Stated task
Extract the data exactly, missing nothing.

Source records
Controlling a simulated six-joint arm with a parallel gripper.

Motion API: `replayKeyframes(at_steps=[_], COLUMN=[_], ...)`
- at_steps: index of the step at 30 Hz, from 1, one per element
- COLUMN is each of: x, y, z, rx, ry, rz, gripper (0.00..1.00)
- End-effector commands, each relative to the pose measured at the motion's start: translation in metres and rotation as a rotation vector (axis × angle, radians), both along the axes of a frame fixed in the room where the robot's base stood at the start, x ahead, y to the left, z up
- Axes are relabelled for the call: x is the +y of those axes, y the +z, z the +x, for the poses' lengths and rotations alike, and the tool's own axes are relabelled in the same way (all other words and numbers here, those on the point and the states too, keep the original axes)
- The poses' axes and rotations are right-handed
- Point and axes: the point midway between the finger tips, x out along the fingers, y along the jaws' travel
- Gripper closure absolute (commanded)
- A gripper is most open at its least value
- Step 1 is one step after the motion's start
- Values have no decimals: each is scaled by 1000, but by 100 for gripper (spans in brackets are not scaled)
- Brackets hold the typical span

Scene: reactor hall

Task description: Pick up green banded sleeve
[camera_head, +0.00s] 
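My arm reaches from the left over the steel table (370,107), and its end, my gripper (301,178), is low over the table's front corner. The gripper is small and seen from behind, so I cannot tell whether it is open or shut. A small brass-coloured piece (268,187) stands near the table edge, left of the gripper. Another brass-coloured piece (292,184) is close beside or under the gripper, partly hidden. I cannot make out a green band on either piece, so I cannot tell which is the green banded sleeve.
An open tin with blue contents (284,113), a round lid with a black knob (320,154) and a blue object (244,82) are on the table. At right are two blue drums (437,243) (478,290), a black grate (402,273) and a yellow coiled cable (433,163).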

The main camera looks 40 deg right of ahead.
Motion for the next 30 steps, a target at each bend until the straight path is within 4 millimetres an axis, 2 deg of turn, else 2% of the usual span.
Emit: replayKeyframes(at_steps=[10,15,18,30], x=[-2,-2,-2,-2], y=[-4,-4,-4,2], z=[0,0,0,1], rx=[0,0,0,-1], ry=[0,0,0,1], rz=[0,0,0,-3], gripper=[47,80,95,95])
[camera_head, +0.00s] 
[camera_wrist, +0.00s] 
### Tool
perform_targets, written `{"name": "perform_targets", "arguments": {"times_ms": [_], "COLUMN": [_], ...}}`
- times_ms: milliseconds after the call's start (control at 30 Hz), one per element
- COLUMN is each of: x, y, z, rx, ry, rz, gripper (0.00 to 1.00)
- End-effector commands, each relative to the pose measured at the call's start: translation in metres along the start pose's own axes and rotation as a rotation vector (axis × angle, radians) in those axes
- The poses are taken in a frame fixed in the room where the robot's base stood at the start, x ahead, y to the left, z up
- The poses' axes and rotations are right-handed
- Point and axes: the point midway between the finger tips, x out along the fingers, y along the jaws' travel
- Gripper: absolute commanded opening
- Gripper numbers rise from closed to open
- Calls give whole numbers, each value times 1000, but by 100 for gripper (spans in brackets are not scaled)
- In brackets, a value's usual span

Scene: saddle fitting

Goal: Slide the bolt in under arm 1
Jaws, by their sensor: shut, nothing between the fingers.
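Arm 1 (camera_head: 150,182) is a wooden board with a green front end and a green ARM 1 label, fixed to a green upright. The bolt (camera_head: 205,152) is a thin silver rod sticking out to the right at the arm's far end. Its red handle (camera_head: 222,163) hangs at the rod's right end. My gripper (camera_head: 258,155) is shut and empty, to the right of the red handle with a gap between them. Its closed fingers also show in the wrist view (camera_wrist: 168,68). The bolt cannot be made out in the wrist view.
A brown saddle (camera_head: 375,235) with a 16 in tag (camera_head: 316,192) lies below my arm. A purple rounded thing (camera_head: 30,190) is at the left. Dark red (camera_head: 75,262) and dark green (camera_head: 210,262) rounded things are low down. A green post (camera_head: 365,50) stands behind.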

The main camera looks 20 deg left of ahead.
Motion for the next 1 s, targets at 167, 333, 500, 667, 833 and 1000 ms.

Response below
Controlling a simulated six-joint arm with a parallel gripper.

Motion API: `replayKeyframes(at_steps=[_], COLUMN=[_], ...)`
- at_steps: index of the step at 30 Hz, from 1, one per element
- COLUMN is each of: x, y, z, rx, ry, rz, gripper (0.00..1.00)
- End-effector commands, each relative to the pose measured at the motion's start: translation in metres and rotation as a rotation vector (axis × angle, radians), both along the axes of a frame fixed in the room where the robot's base stood at the start, x ahead, y to the left, z up
- Axes are relabelled for the call: x is the +y of those axes, y the +z, z the +x, for the poses' lengths and rotations alike, and the tool's own axes are relabelled in the same way (all other words and numbers here, those on the point and the states too, keep the original axes)
- The poses' axes and rotations are right-handed
- Point and axes: the point midway between the finger tips, x out along the fingers, y along the jaws' travel
- Gripper closure absolute (commanded)
- A gripper is most open at its least value
- Step 1 is one step after the motion's start
- Values have no decimals: each is scaled by 1000, but by 100 for gripper (spans in brackets are not scaled)
- Brackets hold the typical span

Scene: reactor hall

Task description: Pick up green banded sleeve
[camera_head, +0.00s] 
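My arm reaches from the left over the steel table (370,107), and its end, my gripper (301,178), is low over the table's front corner. The gripper is small and seen from behind, so I cannot tell whether it is open or shut. A small brass-coloured piece (268,187) stands near the table edge, left of the gripper. Another brass-coloured piece (292,184) is close beside or under the gripper, partly hidden. I cannot make out a green band on either piece, so I cannot tell which is the green banded sleeve.
An open tin with blue contents (284,113), a round lid with a black knob (320,154) and a blue object (244,82) are on the table. At right are two blue drums (437,243) (478,290), a black grate (402,273) and a yellow coiled cable (433,163).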

The main camera looks 40 deg right of ahead.
Motion for the next 30 steps, a target at each bend until the straight path is within 4 millimetres an axis, 2 deg of turn, else 2% of the usual span.
Emit: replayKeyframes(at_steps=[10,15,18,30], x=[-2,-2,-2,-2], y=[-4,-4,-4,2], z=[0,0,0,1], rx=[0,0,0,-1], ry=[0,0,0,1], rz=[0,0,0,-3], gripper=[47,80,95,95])
[camera_head, +0.00s] 
[camera_wrist, +0.00s] 
### Tool
perform_targets, written `{"name": "perform_targets", "arguments": {"times_ms": [_], "COLUMN": [_], ...}}`
- times_ms: milliseconds after the call's start (control at 30 Hz), one per element
- COLUMN is each of: x, y, z, rx, ry, rz, gripper (0.00 to 1.00)
- End-effector commands, each relative to the pose measured at the call's start: translation in metres along the start pose's own axes and rotation as a rotation vector (axis × angle, radians) in those axes
- The poses are taken in a frame fixed in the room where the robot's base stood at the start, x ahead, y to the left, z up
- The poses' axes and rotations are right-handed
- Point and axes: the point midway between the finger tips, x out along the fingers, y along the jaws' travel
- Gripper: absolute commanded opening
- Gripper numbers rise from closed to open
- Calls give whole numbers, each value times 1000, but by 100 for gripper (spans in brackets are not scaled)
- In brackets, a value's usual span

Scene: saddle fitting

Goal: Slide the bolt in under arm 1
Jaws, by their sensor: shut, nothing between the fingers.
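Arm 1 (camera_head: 150,182) is a wooden board with a green front end and a green ARM 1 label, fixed to a green upright. The bolt (camera_head: 205,152) is a thin silver rod sticking out to the right at the arm's far end. Its red handle (camera_head: 222,163) hangs at the rod's right end. My gripper (camera_head: 258,155) is shut and empty, to the right of the red handle with a gap between them. Its closed fingers also show in the wrist view (camera_wrist: 168,68). The bolt cannot be made out in the wrist view.
A brown saddle (camera_head: 375,235) with a 16 in tag (camera_head: 316,192) lies below my arm. A purple rounded thing (camera_head: 30,190) is at the left. Dark red (camera_head: 75,262) and dark green (camera_head: 210,262) rounded things are low down. A green post (camera_head: 365,50) stands behind.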

The main camera looks 20 deg left of ahead.
Motion for the next 1 s, targets at 167, 333, 500, 667, 833 and 1000 ms.

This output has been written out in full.